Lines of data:
:::::

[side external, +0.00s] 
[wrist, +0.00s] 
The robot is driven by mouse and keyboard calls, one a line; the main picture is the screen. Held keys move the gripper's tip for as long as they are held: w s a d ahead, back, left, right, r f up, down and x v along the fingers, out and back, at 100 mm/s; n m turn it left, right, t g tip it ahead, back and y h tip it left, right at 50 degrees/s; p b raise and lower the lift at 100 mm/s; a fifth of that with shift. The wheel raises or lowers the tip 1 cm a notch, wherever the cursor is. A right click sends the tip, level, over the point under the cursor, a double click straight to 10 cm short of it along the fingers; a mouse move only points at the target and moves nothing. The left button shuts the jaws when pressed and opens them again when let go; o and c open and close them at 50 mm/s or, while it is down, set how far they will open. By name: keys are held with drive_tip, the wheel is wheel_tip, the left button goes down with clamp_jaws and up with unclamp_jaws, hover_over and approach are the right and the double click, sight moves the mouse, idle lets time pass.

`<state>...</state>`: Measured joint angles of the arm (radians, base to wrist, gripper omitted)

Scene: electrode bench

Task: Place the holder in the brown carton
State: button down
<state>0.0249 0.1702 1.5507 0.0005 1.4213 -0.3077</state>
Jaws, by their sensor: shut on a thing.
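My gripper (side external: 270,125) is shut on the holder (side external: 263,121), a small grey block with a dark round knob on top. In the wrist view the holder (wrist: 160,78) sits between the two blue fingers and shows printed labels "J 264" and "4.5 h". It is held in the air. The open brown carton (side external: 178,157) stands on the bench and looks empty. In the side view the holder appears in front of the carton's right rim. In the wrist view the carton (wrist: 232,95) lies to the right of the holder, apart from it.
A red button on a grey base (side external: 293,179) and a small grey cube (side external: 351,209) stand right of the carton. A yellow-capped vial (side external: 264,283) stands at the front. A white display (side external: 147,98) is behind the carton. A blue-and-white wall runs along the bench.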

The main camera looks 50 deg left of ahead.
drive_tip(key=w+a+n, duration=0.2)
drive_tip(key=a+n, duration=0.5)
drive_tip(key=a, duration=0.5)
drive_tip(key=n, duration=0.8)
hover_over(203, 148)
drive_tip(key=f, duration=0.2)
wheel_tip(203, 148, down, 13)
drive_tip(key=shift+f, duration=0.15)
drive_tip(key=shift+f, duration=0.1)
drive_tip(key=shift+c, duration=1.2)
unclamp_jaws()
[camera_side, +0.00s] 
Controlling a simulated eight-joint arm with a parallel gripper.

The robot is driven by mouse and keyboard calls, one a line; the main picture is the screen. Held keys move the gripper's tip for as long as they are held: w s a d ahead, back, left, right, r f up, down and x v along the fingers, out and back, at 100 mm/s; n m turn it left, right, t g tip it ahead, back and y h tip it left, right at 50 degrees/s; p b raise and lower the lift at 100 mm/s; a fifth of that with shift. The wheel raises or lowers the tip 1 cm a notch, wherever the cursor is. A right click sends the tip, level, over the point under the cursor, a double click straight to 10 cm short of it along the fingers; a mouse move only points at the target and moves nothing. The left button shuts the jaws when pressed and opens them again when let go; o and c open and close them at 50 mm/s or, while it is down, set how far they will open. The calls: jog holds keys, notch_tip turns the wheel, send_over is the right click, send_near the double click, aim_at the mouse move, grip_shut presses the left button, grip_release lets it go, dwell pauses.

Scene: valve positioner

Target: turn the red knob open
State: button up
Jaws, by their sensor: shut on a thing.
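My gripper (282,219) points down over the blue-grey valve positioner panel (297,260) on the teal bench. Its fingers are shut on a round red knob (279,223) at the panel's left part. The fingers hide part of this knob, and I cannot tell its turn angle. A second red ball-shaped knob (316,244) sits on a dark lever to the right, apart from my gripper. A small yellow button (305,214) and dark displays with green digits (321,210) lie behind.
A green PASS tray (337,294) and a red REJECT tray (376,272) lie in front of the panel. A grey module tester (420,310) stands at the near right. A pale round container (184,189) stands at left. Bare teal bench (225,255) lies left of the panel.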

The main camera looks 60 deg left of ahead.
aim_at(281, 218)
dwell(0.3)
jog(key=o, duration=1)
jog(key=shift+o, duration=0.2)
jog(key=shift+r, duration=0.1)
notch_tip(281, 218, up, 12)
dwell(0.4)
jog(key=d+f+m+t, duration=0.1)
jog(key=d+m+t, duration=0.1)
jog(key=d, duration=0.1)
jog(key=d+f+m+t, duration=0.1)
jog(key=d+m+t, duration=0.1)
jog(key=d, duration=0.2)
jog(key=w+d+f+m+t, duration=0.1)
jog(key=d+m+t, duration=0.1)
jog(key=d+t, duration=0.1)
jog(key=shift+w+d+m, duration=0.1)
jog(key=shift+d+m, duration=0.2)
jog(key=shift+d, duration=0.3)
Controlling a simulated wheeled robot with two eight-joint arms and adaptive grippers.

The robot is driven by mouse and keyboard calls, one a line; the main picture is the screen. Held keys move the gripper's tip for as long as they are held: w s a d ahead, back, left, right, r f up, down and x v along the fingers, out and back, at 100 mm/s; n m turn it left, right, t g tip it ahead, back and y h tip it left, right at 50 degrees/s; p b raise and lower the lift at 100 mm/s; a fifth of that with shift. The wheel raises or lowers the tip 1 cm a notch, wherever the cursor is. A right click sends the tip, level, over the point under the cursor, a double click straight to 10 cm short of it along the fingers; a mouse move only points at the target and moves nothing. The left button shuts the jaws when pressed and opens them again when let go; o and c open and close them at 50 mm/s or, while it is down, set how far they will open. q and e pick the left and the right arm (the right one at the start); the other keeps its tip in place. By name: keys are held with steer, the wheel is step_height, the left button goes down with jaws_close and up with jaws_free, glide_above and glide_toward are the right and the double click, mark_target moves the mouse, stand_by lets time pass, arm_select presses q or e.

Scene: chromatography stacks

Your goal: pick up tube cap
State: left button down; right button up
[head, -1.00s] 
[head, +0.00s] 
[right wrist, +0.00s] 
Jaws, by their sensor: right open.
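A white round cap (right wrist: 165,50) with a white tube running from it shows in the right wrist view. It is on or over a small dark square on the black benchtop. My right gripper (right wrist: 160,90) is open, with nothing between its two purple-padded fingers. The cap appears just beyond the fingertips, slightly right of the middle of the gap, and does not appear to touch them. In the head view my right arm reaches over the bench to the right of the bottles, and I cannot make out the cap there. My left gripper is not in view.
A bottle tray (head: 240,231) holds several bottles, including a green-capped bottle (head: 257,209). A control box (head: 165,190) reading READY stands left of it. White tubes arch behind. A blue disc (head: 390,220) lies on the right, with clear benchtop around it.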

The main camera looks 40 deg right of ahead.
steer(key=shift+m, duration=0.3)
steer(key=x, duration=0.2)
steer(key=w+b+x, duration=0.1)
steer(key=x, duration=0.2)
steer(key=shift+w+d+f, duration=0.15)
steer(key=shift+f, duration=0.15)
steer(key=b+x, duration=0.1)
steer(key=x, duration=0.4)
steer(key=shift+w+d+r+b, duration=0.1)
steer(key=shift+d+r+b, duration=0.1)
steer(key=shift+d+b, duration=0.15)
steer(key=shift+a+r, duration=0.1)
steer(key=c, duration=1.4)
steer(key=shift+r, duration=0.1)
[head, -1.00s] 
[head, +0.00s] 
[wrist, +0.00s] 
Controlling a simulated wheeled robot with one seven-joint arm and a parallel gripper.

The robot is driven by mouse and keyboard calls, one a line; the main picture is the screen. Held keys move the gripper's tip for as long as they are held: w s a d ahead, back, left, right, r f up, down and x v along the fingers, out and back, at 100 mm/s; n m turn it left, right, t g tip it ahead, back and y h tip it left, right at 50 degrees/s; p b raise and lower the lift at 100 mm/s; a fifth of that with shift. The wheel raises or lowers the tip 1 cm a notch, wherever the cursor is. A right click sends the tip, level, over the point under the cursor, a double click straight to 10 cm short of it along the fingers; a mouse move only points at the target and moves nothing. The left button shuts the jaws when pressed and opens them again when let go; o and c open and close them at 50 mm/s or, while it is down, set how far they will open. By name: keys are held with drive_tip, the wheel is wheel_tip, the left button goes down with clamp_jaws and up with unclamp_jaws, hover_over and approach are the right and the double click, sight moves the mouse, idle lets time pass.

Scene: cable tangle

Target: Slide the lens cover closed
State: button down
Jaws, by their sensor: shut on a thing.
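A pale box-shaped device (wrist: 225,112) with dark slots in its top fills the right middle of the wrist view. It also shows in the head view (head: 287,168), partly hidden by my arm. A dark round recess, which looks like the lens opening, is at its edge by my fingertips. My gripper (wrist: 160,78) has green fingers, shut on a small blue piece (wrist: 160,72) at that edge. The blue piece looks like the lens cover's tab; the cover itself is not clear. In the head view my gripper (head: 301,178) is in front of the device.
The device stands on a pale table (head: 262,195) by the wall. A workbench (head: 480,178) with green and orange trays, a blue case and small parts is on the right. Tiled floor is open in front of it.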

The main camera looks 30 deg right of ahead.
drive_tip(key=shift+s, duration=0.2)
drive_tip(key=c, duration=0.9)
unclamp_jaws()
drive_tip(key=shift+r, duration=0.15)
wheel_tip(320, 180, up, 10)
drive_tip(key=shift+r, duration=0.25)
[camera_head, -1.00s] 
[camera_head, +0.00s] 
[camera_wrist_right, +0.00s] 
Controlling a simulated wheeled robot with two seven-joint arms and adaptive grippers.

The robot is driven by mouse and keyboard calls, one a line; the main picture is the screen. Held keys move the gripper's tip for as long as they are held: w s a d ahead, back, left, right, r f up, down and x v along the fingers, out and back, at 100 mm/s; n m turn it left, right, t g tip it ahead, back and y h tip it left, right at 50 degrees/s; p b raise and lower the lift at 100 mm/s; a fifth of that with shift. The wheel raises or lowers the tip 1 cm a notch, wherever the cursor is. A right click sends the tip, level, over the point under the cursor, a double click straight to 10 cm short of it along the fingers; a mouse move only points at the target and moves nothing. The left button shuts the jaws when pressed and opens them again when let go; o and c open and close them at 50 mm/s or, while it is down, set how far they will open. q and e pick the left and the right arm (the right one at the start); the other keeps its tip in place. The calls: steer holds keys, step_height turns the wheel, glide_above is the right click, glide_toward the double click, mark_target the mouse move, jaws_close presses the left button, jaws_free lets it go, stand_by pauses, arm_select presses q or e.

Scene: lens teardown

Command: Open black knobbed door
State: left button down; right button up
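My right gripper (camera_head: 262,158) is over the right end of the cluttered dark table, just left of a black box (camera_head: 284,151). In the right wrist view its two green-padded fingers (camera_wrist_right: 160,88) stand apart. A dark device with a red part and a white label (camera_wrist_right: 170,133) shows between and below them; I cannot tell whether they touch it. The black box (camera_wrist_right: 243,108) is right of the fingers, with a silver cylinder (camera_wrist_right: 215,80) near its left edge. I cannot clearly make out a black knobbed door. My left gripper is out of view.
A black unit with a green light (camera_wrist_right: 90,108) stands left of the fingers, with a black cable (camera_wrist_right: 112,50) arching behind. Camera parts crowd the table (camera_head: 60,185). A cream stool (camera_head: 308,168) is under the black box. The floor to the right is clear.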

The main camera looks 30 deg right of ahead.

:::::

▶ The task:
Nothing beyond the lines starting at the line containing "Jaws, by their sensor: right open." and ending at the line containing "Controlling a simulated wheeled robot with one" is to be reproduced; reproduce those lines exactly, both ends included.

▶ Exercise result:
Jaws, by their sensor: right open.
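A white round cap (right wrist: 165,50) with a white tube running from it shows in the right wrist view. It is on or over a small dark square on the black benchtop. My right gripper (right wrist: 160,90) is open, with nothing between its two purple-padded fingers. The cap appears just beyond the fingertips, slightly right of the middle of the gap, and does not appear to touch them. In the head view my right arm reaches over the bench to the right of the bottles, and I cannot make out the cap there. My left gripper is not in view.
A bottle tray (head: 240,231) holds several bottles, including a green-capped bottle (head: 257,209). A control box (head: 165,190) reading READY stands left of it. White tubes arch behind. A blue disc (head: 390,220) lies on the right, with clear benchtop around it.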

The main camera looks 40 deg right of ahead.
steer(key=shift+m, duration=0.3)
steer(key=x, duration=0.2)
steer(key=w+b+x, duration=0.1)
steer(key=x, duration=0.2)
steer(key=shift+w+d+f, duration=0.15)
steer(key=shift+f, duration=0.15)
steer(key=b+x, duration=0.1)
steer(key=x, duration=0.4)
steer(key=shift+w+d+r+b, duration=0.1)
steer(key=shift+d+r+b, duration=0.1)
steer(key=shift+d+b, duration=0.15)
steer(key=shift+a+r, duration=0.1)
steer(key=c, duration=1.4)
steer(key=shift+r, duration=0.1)
[head, -1.00s] 
[head, +0.00s] 
[wrist, +0.00s] 
Controlling a simulated wheeled robot with one seven-joint arm and a parallel gripper.

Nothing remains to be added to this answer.